|Impax CEO Fred Wilkinson|
With the FDA continuing to pressure Impax Laboratories ($IPXL) to improve practices at its plants in Hayward, CA, and Taiwan, the drugmaker is considering using some of its $400 million cash reserves to add new capacity.
Impax has endured a tricky few weeks, with the FDA issuing Form 483s to both of its production plants. Having spent the past few years trying to fix the problems that led to a FDA warning letter for the Hayward plant in 2011--while also maintaining supplies of existing products and winning approvals for new drugs--Impax sees value in diversifying its manufacturing footprint. And with $413 million in cash and short-term investments on its balance sheet, the company has the financial clout to buy capacity.
"We're well positioned to execute on a number of transactions," Impax CEO Fred Wilkinson told investors on a conference call to discuss the company's second quarter results. "Anything we would do would be to diversify the opportunities and actually give our operations team a little better footprint as to where they could allocate resources and where products would come from." Having another plant would add flexibility to the company's supply chain.

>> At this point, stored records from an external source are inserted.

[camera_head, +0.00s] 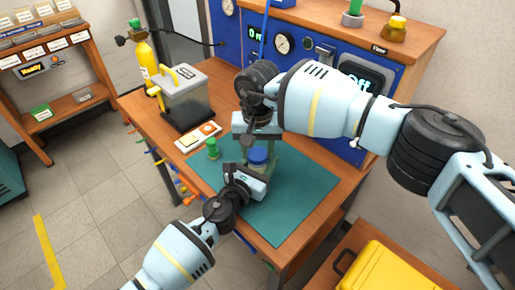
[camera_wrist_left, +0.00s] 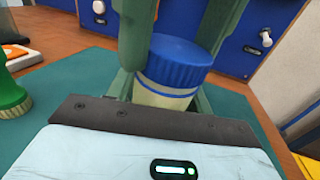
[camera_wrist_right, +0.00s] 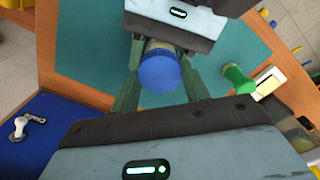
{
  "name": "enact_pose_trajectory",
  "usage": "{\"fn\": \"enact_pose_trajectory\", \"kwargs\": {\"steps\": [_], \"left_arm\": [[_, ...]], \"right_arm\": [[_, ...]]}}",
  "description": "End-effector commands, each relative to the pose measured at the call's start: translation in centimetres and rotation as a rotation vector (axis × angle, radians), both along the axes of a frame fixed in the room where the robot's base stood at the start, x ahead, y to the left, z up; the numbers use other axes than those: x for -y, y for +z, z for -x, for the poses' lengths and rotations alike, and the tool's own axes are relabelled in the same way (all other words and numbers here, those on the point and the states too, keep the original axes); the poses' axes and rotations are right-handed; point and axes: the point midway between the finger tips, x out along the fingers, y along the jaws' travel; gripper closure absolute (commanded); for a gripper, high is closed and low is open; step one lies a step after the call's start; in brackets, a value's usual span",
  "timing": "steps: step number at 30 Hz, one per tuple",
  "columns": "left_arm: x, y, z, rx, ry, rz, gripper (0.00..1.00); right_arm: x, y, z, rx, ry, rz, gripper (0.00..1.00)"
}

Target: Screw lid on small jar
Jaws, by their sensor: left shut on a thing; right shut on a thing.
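The small jar, pale cream with a blue stripe, stands upright on the green mat (camera_head: 300,195); its body shows in the left wrist view (camera_wrist_left: 160,95). The ribbed blue lid (camera_head: 258,155) sits on top of the jar, and it also shows in the left wrist view (camera_wrist_left: 180,62) and right wrist view (camera_wrist_right: 160,72). My left gripper (camera_head: 257,168) comes in low from the front and is shut on the jar body. My right gripper (camera_head: 262,150) reaches in from above and behind, shut on the lid. The fingers partly hide the jar, and its thread is hidden.
A small green object (camera_head: 212,148) stands left of the grippers, beside a white and orange switch box (camera_head: 198,137). A grey box with a yellow handle (camera_head: 183,98) is behind. The blue instrument panel (camera_head: 310,50) closes the back. The mat's front right is clear.

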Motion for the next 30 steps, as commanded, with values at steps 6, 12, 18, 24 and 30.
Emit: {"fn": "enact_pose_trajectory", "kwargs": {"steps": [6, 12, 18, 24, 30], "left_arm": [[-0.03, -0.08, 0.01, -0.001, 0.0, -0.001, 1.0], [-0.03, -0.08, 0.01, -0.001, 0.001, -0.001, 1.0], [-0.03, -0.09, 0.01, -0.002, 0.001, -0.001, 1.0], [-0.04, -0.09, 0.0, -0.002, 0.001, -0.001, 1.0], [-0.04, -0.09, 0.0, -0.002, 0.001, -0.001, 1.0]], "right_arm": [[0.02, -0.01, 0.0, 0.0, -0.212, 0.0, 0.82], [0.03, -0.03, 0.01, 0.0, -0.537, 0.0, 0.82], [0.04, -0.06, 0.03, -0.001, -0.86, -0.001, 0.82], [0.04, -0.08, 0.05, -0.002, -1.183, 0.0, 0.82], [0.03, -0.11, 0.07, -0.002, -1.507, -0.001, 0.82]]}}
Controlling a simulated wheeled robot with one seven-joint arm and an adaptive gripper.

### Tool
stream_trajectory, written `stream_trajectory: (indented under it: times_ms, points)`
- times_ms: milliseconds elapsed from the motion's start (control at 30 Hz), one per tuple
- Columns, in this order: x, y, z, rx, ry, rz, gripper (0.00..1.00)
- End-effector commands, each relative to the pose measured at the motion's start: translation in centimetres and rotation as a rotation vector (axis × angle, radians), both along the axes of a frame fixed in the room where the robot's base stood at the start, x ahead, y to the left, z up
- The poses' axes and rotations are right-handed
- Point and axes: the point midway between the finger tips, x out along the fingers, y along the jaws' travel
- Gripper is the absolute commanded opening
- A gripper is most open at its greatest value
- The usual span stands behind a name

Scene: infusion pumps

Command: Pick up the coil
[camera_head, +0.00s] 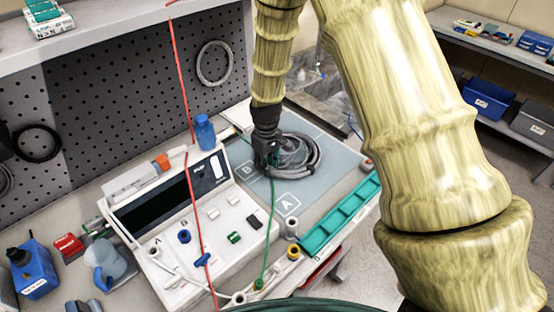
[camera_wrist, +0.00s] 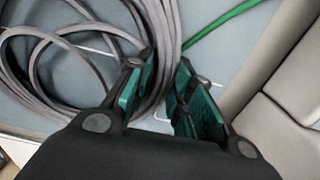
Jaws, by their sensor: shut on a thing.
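The grey coil (camera_head: 303,157) of looped tubing lies on the blue-grey mat (camera_head: 330,183), at the right of my gripper (camera_head: 268,163) in the head view. In the wrist view the coil (camera_wrist: 62,72) fills the left and upper middle. My gripper (camera_wrist: 166,80) points down there, with its green-padded fingers on either side of the coil's right-hand strands. It is shut on these strands. The exact contact is partly hidden by the fingers. I cannot tell whether the coil is clear of the mat.
A green line (camera_head: 271,215) runs down from near my gripper, and a red line (camera_head: 188,110) hangs at left. A teal tray (camera_head: 340,217) borders the mat's right.

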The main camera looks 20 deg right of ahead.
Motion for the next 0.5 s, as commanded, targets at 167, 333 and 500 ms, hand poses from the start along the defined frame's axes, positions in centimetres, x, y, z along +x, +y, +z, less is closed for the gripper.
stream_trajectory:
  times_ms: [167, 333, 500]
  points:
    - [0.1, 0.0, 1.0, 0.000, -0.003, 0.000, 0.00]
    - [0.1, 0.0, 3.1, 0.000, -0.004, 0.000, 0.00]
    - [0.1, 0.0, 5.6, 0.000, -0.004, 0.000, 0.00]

For now though the primary focus is on resolving the points made by FDA in its Form 483s and trying to mitigate the effect of the remediation on new product approvals. Impax spent almost $8.7 million on remediation of the Hayward facility in the second quarter, up 90% year-on-year. The outlay brings total expenditure on the remediation effort up to almost $17.2 million over the first six months of the year.